- **What to do**
Skip all pictures, then print the remaining material exactly.

- **Provided material**
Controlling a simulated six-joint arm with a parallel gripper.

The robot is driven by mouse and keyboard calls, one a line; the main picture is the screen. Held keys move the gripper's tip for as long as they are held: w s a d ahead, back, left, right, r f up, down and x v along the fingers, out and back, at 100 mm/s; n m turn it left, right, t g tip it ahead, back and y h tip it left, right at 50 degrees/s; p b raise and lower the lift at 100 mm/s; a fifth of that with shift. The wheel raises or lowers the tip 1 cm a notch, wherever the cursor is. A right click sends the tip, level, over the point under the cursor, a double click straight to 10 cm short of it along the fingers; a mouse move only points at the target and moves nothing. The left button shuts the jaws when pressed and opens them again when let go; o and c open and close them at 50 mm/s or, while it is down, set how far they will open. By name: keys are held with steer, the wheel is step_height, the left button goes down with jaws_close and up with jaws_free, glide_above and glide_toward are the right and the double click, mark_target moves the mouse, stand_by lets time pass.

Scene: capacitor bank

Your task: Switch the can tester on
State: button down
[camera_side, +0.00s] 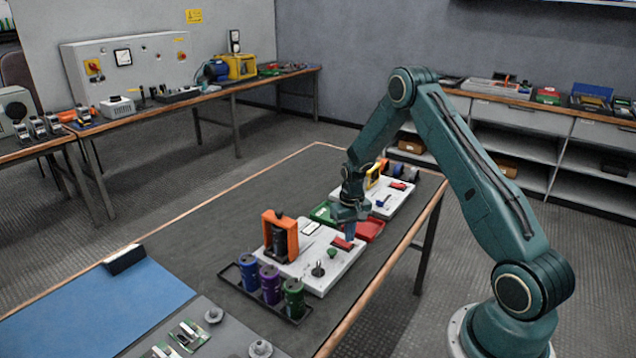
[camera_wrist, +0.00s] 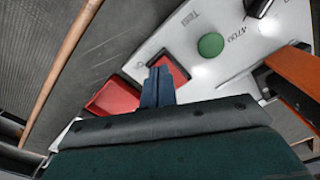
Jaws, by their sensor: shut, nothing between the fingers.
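The can tester is a white panel (camera_side: 325,279) on the dark bench, with an orange frame (camera_side: 278,236) holding a dark can, a green round button (camera_side: 332,253), a black knob (camera_side: 318,268) and a red switch (camera_side: 343,244). My gripper (camera_side: 350,236) points down at the red switch, fingers together and empty. In the wrist view, the shut fingertips (camera_wrist: 158,72) overlap the left part of the red switch (camera_wrist: 174,71); whether they touch it I cannot tell. The green button (camera_wrist: 210,45) and orange frame (camera_wrist: 292,82) lie to the right. The switch's position is unclear, partly hidden by the fingers.
A red tray (camera_side: 370,230) and green tray (camera_side: 322,213) sit behind the tester. Another white panel (camera_side: 378,209) with a yellow frame (camera_side: 373,176) stands farther back. A black rack (camera_side: 238,284) of blue, purple and green cans is in front.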

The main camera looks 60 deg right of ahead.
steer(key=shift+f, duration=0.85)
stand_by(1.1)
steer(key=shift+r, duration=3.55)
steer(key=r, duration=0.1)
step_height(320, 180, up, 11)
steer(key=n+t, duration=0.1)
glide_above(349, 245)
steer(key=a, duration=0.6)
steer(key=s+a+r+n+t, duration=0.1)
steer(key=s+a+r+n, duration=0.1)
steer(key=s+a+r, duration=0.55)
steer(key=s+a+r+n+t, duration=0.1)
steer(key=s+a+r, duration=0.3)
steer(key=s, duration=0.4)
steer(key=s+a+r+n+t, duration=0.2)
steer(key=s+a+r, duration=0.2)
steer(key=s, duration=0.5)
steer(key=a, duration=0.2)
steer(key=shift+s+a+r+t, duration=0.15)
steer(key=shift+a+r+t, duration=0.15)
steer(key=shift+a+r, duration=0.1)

- **Written reply**
Controlling a simulated six-joint arm with a parallel gripper.

The robot is driven by mouse and keyboard calls, one a line; the main picture is the screen. Held keys move the gripper's tip for as long as they are held: w s a d ahead, back, left, right, r f up, down and x v along the fingers, out and back, at 100 mm/s; n m turn it left, right, t g tip it ahead, back and y h tip it left, right at 50 degrees/s; p b raise and lower the lift at 100 mm/s; a fifth of that with shift. The wheel raises or lowers the tip 1 cm a notch, wherever the cursor is. A right click sends the tip, level, over the point under the cursor, a double click straight to 10 cm short of it along the fingers; a mouse move only points at the target and moves nothing. The left button shuts the jaws when pressed and opens them again when let go; o and c open and close them at 50 mm/s or, while it is down, set how far they will open. By name: keys are held with steer, the wheel is step_height, the left button goes down with jaws_close and up with jaws_free, glide_above and glide_toward are the right and the double click, mark_target moves the mouse, stand_by lets time pass.

Scene: capacitor bank

Your task: Switch the can tester on
State: button down
[camera_side, +0.00s] 
[camera_wrist, +0.00s] 
Jaws, by their sensor: shut, nothing between the fingers.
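The can tester is a white panel (camera_side: 325,279) on the dark bench, with an orange frame (camera_side: 278,236) holding a dark can, a green round button (camera_side: 332,253), a black knob (camera_side: 318,268) and a red switch (camera_side: 343,244). My gripper (camera_side: 350,236) points down at the red switch, fingers together and empty. In the wrist view, the shut fingertips (camera_wrist: 158,72) overlap the left part of the red switch (camera_wrist: 174,71); whether they touch it I cannot tell. The green button (camera_wrist: 210,45) and orange frame (camera_wrist: 292,82) lie to the right. The switch's position is unclear, partly hidden by the fingers.
A red tray (camera_side: 370,230) and green tray (camera_side: 322,213) sit behind the tester. Another white panel (camera_side: 378,209) with a yellow frame (camera_side: 373,176) stands farther back. A black rack (camera_side: 238,284) of blue, purple and green cans is in front.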

The main camera looks 60 deg right of ahead.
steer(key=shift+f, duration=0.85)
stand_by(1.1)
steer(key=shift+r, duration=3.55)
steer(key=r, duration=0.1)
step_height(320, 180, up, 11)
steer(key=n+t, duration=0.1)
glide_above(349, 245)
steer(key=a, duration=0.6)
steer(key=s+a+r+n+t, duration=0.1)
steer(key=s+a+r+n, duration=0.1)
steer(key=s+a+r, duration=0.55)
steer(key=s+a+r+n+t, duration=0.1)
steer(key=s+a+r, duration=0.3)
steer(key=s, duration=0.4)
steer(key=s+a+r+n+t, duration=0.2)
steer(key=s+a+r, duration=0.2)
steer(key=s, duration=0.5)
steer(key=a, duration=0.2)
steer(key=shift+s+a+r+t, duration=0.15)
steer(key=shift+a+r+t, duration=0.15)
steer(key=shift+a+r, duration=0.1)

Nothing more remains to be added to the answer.